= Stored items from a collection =

⟨

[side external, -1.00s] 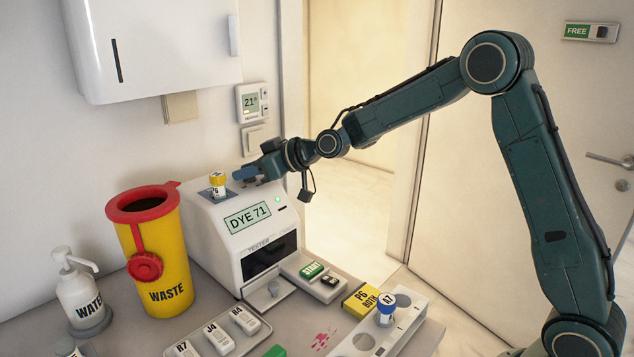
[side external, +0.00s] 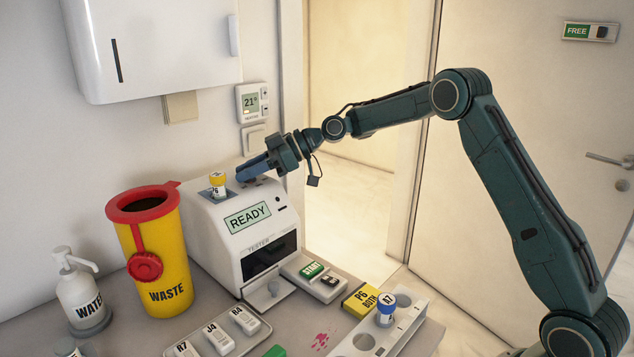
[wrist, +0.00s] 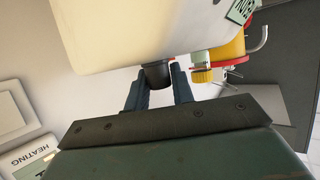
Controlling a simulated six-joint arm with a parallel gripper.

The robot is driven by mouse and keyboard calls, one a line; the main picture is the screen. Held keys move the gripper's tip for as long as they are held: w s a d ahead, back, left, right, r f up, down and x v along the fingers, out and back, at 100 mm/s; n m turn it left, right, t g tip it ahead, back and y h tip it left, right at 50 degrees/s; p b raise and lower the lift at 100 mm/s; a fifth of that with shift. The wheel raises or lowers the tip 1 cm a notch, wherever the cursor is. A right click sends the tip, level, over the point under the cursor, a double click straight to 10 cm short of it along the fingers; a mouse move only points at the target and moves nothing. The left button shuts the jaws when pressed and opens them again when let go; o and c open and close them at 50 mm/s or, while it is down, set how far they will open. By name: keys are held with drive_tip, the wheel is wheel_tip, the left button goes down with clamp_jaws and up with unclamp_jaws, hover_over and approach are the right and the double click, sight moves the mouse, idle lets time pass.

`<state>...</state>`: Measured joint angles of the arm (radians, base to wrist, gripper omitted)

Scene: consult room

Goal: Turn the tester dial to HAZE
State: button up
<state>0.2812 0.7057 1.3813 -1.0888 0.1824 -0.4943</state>
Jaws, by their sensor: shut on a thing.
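The white tester (side external: 237,245) stands against the wall, and its screen (side external: 248,217) reads READY. In the wrist view, the tester body (wrist: 125,30) fills the top. My gripper (wrist: 157,76) has its two blue fingers on either side of a dark round dial (wrist: 156,77) on the tester, shut on it. In the side view, my gripper (side external: 246,174) is low at the tester's rear top, and it hides the dial. The dial's marks and pointer cannot be read in either view.
A yellow-capped vial (side external: 218,182) stands in the tester's top, close to my fingers. A yellow waste bin (side external: 162,255) with a red rim stands to the left. A rack (side external: 398,325) with a blue-capped vial and a START button (side external: 312,269) lie in front.

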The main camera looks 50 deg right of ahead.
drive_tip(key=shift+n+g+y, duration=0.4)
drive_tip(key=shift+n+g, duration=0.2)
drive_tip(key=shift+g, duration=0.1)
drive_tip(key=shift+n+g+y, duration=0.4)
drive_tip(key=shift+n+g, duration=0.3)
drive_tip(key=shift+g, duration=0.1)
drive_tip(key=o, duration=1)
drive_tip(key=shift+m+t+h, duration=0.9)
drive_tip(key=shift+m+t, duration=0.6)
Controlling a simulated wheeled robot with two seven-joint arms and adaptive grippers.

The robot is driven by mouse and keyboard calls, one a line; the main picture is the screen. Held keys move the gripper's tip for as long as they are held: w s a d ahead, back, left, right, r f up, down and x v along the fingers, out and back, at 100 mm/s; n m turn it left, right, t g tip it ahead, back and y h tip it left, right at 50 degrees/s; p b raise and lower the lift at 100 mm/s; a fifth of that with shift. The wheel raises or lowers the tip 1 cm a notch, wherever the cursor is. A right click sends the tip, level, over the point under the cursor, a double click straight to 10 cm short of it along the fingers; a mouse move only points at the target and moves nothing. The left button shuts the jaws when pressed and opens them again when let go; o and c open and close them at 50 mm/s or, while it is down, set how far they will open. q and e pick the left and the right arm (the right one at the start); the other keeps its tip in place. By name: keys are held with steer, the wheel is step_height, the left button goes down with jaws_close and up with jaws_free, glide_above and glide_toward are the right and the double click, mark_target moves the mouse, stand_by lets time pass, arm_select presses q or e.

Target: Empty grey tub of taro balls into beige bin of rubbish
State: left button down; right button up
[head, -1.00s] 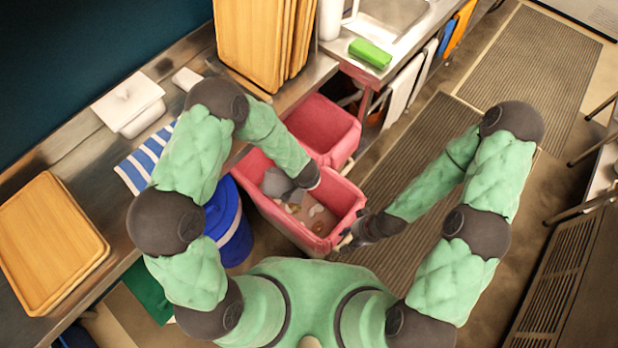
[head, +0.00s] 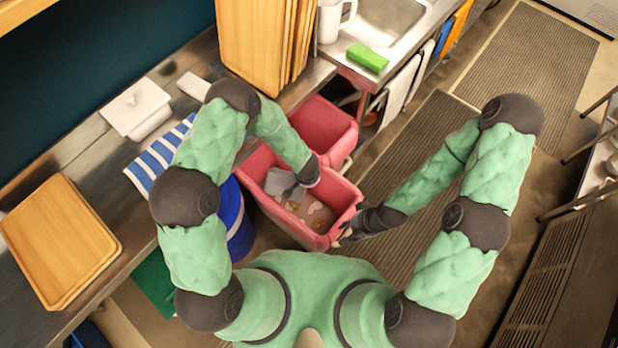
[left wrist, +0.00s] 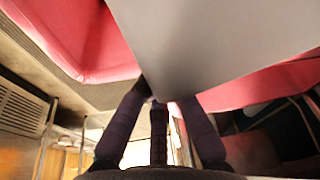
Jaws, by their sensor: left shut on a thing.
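The grey tub (head: 281,184) is in the mouth of the front bin (head: 265,209), which looks pinkish red rather than beige. My left gripper (left wrist: 160,92) is shut on the tub, whose flat grey side (left wrist: 215,40) fills the upper left wrist view. The tub looks tipped, but its inside is hidden. Pale and brownish bits (head: 313,214) lie in the bin; I cannot tell which are taro balls. My right gripper (head: 350,229) is at the bin's right rim; its finger opening is unclear.
A second pinkish-red bin (head: 322,124) stands just behind. A blue bucket (head: 238,228) is left of the front bin, beside the metal counter (head: 75,150). Wooden boards (head: 60,240) and a striped cloth (head: 150,171) lie on the counter. Ribbed matting (head: 425,140) is clear at right.

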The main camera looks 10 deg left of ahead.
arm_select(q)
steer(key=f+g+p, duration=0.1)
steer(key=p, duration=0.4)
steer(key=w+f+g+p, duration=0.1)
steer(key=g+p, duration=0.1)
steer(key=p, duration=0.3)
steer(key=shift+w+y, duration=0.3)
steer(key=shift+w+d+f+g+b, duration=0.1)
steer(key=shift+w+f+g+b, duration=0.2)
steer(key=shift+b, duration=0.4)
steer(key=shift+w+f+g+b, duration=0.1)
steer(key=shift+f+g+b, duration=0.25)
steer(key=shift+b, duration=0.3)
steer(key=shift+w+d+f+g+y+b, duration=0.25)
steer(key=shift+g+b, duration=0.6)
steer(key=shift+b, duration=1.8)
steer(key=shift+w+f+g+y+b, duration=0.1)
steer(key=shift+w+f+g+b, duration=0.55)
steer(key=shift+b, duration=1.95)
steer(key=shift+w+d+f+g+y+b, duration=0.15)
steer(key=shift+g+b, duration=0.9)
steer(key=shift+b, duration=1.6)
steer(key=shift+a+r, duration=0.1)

⟩

= Required task =
Find each line holding "joint". Copy it out.

= Written answer =
Controlling a simulated six-joint arm with a parallel gripper.
`<state>...</state>`: Measured joint angles of the arm (radians, base to wrist, gripper omitted)
Controlling a simulated wheeled robot with two seven-joint arms and adaptive grippers.

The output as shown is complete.